Je vis dans une maison qui n'existe pas de Laurène Marx © Lou Respinger
© Lou Respinger

Laurène Marx au cœur des troubles dissociatifs

Après avoir évoqué sa transition dans “Pour un temps sois peu”, l’artiste non-binaire plonge, avec “Je vis dans une maison qui n'existe pas”, au plus profond de la psyché et porte au plateau, dans un conte contemporain, le récit d’un personnage neuroatypique.

À Théâtre Ouvert, Laurène Marx fait carton plein. Son écriture, si reconnaissable, entre rage, punchlines bien senties et poésie brute, a l’art de saisir le public, de l’embarquer sur les chemins de pensée et les émotions de son autrice. Sa grande force, devenue une vraie marque de fabrique, ses adresses directes, crues, sans concession, font de sa prose un acte politique et militant, de ses textes des odes à la différence loin des paradigmes normés de nos sociétés patriarcales. 

Plongeant sans réserve dans la psyché de Nikki, une jeune femme trans non-binaire, souffrant de troubles dissociatifs de la personnalité, Laurène Marx donne vie au plateau aux démons et aux fantômes qui la hantent, la troublent, la font parfois dérailler. Ainsi, pour se protéger de ce trouble qui l’empêche de gérer sa colère, elle a fait de son corps une maison imaginaire dans laquelle cohabitent Madame Monstre, les Tout-Petits et Nuage le Nuage. Face à cette colonne de rage qui est en train de la submerger, elle convoque tout ce petit monde pour qu’il l’aide à retrouver son calme et ainsi se libérer de ses propres chaînes mentales. 

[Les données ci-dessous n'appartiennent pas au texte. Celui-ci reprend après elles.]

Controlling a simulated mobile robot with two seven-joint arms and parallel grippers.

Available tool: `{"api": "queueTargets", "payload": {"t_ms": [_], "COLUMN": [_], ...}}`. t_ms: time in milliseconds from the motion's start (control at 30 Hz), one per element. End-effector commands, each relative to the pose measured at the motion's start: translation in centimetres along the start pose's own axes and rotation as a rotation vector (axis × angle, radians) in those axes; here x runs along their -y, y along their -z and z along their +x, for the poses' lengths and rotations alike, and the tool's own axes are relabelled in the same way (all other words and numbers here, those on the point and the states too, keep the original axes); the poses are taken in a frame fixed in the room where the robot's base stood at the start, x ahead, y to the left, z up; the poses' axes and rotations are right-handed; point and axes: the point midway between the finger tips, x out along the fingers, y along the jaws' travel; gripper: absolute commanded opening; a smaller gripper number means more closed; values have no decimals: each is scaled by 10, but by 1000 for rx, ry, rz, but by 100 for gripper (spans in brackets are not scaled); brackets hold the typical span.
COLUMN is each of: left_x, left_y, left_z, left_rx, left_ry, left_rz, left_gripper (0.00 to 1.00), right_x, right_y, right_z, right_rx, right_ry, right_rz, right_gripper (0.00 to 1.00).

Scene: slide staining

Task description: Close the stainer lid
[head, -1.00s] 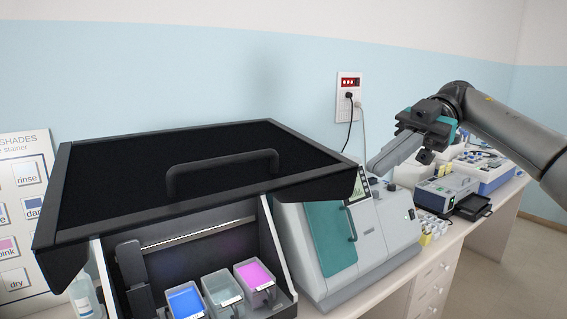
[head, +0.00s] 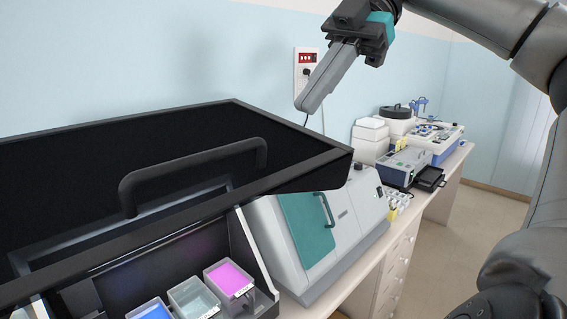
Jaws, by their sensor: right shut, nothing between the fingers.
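The stainer lid (head: 75,158) is a large black panel with a dark frame and a bar handle (head: 195,172). It stands raised and tilted over the stainer, filling the left of the head view. Below it, the stainer's open front shows trays of blue (head: 152,312), greyish (head: 193,296) and pink (head: 230,277) liquid. My right gripper (head: 312,100) is shut and empty, its fingers pointing down and left. It is above and to the right of the lid, apart from the handle. My left gripper is not in view.
A grey machine with a teal door (head: 306,228) stands right of the stainer.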

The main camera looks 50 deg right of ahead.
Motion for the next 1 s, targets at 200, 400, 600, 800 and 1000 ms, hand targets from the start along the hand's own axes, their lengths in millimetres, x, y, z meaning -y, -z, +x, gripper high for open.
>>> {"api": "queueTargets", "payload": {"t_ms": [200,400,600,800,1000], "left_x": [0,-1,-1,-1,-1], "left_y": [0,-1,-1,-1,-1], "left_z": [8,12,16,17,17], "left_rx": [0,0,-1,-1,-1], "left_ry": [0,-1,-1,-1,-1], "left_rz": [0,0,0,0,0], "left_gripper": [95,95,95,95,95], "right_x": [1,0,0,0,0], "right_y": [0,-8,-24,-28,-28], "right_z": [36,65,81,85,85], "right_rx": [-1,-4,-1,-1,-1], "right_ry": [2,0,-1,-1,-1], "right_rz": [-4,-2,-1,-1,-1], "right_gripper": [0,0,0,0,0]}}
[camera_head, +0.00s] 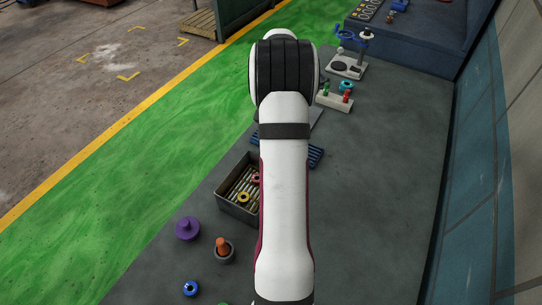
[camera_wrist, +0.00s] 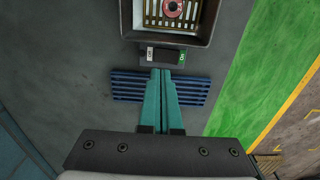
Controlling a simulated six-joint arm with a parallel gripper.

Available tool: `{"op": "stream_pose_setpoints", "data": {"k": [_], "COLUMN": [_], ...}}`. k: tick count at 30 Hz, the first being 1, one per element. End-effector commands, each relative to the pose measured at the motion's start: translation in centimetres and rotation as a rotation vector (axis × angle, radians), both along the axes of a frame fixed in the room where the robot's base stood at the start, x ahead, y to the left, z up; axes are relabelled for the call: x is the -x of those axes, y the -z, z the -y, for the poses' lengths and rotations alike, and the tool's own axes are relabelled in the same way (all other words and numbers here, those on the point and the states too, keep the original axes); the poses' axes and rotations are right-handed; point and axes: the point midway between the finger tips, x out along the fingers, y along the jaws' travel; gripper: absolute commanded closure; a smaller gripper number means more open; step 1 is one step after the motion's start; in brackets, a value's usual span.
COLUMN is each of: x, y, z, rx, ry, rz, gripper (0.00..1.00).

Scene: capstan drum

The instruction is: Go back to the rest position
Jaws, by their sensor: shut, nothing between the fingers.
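My gripper (camera_wrist: 161,74) shows in the wrist view with its two teal fingers shut together and nothing between them. The fingers are over a blue slatted mat (camera_wrist: 127,88) on the dark grey bench top. Their tips point at a small plate with a dark block and a green mark (camera_wrist: 182,58), beside a dark open box (camera_wrist: 207,30). In the head view my arm stretches up the middle of the picture and hides the gripper. Part of the blue mat (camera_head: 315,155) shows to the right of the arm.
The dark box (camera_head: 226,204) holds brass slats and a ring (camera_wrist: 173,8). A purple part (camera_head: 187,228), an orange-topped part (camera_head: 223,247) and a blue ring (camera_head: 190,288) stand at the lower left. The right bench is clear.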

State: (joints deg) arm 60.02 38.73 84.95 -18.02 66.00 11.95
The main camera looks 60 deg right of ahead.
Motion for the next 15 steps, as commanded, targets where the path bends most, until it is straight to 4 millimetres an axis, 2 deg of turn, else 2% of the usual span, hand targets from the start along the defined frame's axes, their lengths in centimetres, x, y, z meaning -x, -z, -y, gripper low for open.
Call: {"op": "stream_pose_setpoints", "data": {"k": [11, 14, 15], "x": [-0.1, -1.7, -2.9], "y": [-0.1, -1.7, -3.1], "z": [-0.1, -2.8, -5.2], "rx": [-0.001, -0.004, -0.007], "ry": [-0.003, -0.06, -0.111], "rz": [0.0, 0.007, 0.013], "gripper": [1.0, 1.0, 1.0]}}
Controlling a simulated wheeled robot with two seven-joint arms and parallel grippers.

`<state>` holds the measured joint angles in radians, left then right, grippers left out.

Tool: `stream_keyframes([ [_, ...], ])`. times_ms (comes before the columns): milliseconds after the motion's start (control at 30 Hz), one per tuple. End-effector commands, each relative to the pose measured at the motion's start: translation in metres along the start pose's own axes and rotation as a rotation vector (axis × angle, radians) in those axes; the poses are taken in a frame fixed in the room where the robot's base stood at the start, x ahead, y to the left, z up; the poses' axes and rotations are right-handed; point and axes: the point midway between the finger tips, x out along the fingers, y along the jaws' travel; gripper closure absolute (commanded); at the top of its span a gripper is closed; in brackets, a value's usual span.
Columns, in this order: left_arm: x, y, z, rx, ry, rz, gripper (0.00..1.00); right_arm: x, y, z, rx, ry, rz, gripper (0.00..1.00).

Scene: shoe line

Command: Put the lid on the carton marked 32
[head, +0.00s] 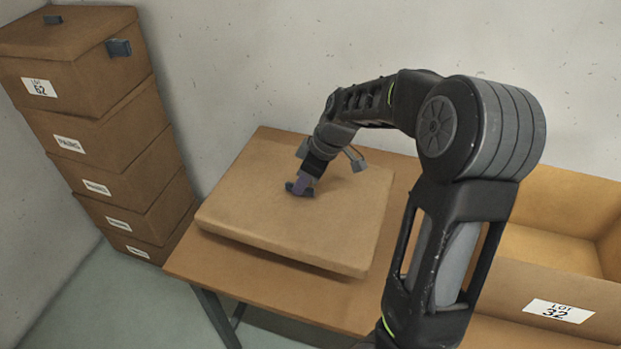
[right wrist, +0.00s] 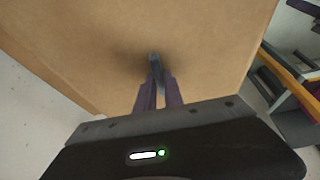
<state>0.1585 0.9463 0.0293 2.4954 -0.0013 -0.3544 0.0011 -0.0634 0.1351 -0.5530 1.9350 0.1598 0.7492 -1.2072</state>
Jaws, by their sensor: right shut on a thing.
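The carton marked 32 (head: 560,300) stands open at the right end of the table in the head view, its label on the front wall and its inside empty where it shows. A flat brown lid (head: 320,220) lies over the table left of the carton; its near edge looks slightly raised, but I cannot tell if it is lifted. My right gripper (head: 299,189) is shut on the small dark handle on the lid's top. The lid also fills the right wrist view (right wrist: 215,45), with the handle (right wrist: 154,62) between the fingertips. My left gripper is not in view.
A tall stack of brown cartons (head: 130,165) stands on the floor left of the table, the top one lidded and marked 62. The table (head: 270,292) shows bare wood around the lid. A pale wall (head: 260,60) runs close behind.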

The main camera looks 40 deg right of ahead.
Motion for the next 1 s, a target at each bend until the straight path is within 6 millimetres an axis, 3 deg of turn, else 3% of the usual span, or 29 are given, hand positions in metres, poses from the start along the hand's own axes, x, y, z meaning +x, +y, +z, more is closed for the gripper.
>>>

S’éloignant de la forme stand-up qu’elle avait adopté pour parler du genre, de son rapport complexe au féminisme, de sa guerre contre le patriarcat crasse, de la difficulté à fuir une binarité imposée par la société, Laurène Marx affine son jeu et la maîtrise de son image, de sa présence scénique. Plus ancrée au plateau, elle insuffle à son texte une intensité tellurique que cisèlent parfaitement les lumières savamment créées de Kelig Lebars. Plus affirmée, l’autrice campe ce double d’elle-même dont elle se détache peu à peu pour en faire un personnage d’(auto)fiction à part entière. 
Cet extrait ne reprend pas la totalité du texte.